> **Required task**: Collect all lines from the records below that include the word "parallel".

> **Recorded robot episodes**:

** Start **

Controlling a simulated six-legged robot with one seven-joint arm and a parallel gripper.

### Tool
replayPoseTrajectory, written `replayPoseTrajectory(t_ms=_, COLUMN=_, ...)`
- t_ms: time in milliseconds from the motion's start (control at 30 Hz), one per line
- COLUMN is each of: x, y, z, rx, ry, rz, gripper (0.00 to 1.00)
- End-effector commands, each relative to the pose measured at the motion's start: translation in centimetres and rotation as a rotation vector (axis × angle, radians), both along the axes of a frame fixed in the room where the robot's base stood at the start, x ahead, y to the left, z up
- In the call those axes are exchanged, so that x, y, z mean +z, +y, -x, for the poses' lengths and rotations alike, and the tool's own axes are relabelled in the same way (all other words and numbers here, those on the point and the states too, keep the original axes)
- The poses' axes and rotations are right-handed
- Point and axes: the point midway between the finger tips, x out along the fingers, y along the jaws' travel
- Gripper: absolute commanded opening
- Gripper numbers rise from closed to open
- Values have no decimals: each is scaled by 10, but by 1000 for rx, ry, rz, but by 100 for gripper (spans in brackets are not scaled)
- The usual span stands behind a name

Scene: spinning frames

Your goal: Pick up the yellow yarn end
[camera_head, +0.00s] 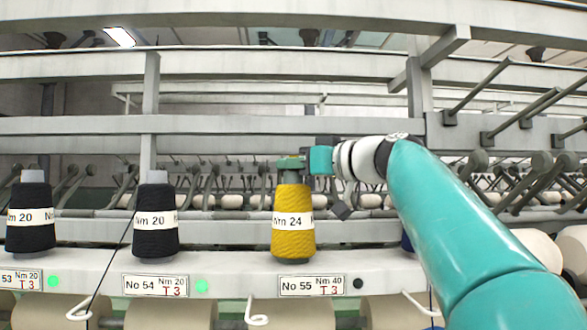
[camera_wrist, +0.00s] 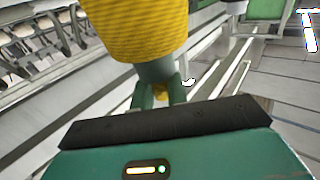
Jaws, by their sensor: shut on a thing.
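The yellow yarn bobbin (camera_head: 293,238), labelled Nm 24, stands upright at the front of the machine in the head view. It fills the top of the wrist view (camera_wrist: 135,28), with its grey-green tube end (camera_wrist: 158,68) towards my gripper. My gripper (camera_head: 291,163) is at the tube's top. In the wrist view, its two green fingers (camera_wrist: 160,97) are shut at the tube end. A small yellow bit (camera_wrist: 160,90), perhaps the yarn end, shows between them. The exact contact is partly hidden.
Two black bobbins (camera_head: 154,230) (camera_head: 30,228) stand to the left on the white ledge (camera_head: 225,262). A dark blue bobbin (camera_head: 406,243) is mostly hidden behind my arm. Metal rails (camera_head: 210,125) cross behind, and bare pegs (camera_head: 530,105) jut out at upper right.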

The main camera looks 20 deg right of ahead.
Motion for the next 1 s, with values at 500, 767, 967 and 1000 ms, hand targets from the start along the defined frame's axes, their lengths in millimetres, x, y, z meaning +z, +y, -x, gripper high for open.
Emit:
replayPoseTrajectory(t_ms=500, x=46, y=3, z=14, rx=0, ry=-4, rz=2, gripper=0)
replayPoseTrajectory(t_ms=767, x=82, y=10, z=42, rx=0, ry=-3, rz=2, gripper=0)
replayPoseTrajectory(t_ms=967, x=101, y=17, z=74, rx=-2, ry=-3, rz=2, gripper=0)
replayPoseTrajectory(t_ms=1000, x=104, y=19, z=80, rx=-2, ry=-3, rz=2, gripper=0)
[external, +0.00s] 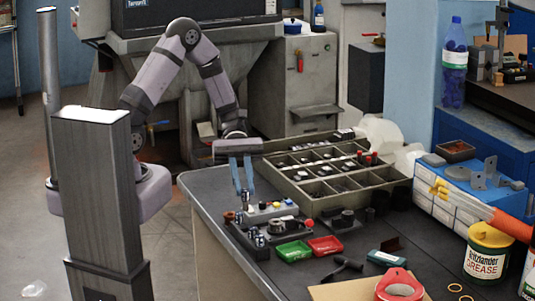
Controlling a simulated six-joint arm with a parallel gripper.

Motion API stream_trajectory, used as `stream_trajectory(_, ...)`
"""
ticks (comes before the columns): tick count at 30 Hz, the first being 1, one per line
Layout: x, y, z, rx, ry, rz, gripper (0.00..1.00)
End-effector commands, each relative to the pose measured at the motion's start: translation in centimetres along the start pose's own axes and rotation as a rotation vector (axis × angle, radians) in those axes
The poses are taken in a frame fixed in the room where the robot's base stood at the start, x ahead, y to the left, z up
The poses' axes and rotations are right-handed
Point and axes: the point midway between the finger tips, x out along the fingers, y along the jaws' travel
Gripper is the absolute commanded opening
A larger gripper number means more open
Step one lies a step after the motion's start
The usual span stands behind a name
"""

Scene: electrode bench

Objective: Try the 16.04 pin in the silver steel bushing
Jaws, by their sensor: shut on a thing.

** End **
** Start **

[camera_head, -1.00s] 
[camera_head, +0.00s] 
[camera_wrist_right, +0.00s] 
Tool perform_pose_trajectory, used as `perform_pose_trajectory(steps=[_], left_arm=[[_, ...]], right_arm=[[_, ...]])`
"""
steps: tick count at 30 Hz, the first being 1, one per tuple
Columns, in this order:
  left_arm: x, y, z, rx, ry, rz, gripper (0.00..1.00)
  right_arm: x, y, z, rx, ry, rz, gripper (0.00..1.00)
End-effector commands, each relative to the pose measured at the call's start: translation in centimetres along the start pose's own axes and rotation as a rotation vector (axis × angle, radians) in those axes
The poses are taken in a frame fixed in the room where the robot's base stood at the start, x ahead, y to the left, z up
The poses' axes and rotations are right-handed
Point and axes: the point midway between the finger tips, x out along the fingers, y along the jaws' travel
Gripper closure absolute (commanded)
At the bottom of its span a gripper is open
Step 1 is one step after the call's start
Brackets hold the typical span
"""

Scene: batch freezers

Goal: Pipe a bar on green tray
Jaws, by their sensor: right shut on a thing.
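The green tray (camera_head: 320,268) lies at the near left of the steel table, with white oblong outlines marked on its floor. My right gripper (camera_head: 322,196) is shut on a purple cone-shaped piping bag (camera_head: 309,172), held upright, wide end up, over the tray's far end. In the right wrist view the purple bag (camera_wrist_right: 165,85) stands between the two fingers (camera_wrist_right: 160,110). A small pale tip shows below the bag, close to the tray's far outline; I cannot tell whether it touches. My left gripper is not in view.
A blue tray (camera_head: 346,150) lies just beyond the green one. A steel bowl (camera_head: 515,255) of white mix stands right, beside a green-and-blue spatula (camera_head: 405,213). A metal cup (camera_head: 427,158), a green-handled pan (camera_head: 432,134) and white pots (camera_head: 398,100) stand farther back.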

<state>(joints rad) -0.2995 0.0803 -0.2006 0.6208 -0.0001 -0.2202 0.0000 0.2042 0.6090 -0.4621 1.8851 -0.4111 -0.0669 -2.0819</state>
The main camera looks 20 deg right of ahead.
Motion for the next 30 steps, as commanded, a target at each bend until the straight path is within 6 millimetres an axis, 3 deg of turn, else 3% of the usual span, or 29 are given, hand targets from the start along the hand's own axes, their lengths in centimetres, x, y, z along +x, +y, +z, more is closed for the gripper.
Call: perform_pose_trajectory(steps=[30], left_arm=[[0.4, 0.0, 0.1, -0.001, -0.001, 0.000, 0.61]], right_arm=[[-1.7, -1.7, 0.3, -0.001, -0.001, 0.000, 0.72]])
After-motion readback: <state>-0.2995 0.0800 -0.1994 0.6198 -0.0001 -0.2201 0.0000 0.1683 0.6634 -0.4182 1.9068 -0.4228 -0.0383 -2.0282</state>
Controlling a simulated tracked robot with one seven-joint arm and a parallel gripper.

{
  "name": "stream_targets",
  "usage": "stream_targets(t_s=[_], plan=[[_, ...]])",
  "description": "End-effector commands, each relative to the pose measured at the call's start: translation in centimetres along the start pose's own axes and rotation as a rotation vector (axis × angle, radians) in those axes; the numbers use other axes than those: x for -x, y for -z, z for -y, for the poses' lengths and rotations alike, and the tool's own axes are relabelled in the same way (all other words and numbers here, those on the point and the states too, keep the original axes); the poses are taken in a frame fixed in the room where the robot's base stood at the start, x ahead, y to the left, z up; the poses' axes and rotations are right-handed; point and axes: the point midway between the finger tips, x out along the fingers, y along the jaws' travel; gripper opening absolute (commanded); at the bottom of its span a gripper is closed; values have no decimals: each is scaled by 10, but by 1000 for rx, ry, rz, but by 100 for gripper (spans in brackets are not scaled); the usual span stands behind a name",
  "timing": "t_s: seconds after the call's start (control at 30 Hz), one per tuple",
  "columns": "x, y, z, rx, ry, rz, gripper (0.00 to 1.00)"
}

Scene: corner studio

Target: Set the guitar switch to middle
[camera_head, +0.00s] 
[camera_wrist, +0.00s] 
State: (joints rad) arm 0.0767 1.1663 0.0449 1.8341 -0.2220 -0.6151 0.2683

** End **
** Start **

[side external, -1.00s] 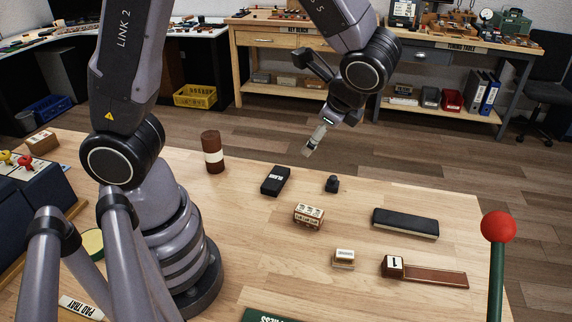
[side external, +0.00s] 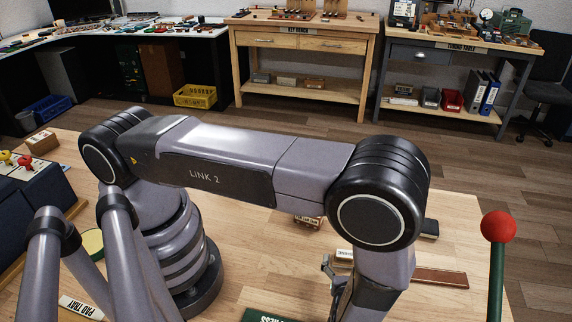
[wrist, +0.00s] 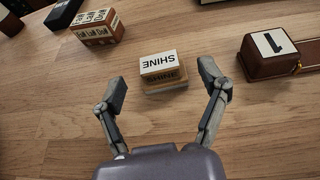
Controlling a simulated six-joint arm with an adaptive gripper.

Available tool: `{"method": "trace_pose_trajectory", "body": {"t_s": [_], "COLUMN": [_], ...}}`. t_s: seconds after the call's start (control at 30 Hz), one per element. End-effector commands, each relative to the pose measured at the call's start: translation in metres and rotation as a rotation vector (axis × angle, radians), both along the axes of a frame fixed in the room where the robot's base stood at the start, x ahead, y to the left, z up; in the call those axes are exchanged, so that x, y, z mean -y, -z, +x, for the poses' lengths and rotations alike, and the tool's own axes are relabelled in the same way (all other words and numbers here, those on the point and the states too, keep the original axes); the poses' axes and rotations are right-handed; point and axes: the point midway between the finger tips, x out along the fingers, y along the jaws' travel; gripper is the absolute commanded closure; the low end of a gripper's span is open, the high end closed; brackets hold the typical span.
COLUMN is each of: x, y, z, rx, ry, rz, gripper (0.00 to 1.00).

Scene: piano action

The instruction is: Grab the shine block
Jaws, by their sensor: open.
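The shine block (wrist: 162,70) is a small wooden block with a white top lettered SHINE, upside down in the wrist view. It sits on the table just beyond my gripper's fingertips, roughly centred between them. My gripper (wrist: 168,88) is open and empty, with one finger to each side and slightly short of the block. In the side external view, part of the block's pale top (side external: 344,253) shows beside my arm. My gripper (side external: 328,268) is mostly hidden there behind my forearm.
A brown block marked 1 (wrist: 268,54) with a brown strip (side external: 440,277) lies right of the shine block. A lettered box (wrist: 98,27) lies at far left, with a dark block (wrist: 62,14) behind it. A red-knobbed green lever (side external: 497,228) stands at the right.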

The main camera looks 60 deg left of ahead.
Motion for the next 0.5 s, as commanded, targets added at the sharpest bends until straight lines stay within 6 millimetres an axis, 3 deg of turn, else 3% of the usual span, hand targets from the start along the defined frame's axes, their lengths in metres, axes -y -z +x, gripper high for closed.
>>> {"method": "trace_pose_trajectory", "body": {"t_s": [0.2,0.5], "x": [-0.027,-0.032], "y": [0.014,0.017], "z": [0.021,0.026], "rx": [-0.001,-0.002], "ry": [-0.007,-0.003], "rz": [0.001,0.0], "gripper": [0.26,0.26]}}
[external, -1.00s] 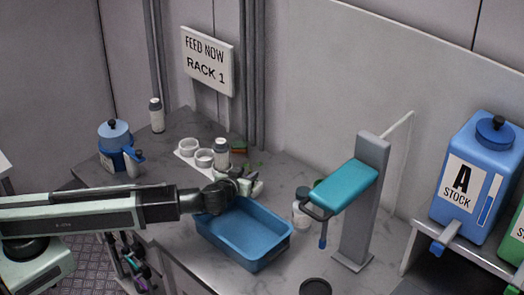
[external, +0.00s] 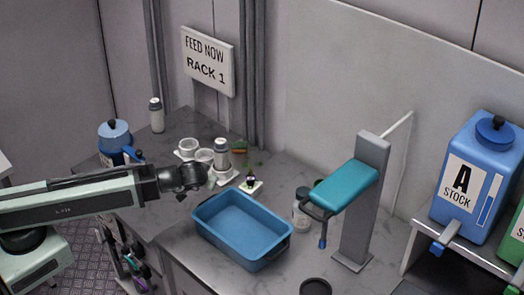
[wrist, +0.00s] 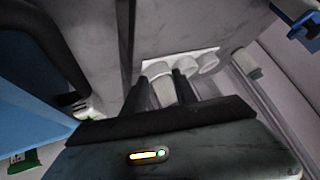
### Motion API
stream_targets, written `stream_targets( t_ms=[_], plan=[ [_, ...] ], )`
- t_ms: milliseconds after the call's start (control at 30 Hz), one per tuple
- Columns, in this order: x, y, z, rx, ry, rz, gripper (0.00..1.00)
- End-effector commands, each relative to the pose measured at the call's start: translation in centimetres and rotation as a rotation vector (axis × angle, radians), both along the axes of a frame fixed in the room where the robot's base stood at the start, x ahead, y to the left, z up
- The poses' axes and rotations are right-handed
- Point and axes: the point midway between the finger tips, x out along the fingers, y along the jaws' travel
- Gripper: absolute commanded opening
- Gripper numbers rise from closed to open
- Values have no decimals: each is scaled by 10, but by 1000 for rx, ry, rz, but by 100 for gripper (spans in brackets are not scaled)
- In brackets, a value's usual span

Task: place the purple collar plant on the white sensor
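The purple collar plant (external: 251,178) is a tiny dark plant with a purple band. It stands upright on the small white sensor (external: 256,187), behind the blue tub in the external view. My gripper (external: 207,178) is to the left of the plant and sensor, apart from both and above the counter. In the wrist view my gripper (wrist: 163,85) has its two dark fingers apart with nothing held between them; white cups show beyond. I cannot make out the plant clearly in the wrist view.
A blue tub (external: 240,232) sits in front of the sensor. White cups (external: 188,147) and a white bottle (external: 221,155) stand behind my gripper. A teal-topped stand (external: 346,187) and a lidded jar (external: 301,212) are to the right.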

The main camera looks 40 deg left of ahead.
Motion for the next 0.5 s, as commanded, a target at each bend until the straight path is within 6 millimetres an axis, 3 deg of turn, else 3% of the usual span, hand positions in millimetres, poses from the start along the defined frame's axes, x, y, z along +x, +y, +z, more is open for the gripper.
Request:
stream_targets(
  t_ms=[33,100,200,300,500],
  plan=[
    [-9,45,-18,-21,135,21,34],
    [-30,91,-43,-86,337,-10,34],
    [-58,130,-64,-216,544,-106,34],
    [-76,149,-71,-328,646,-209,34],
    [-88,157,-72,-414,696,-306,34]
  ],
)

** End **

> **Result of the task**:
Controlling a simulated six-legged robot with one seven-joint arm and a parallel gripper.
Controlling a simulated six-joint arm with a parallel gripper.
Controlling a simulated tracked robot with one seven-joint arm and a parallel gripper.

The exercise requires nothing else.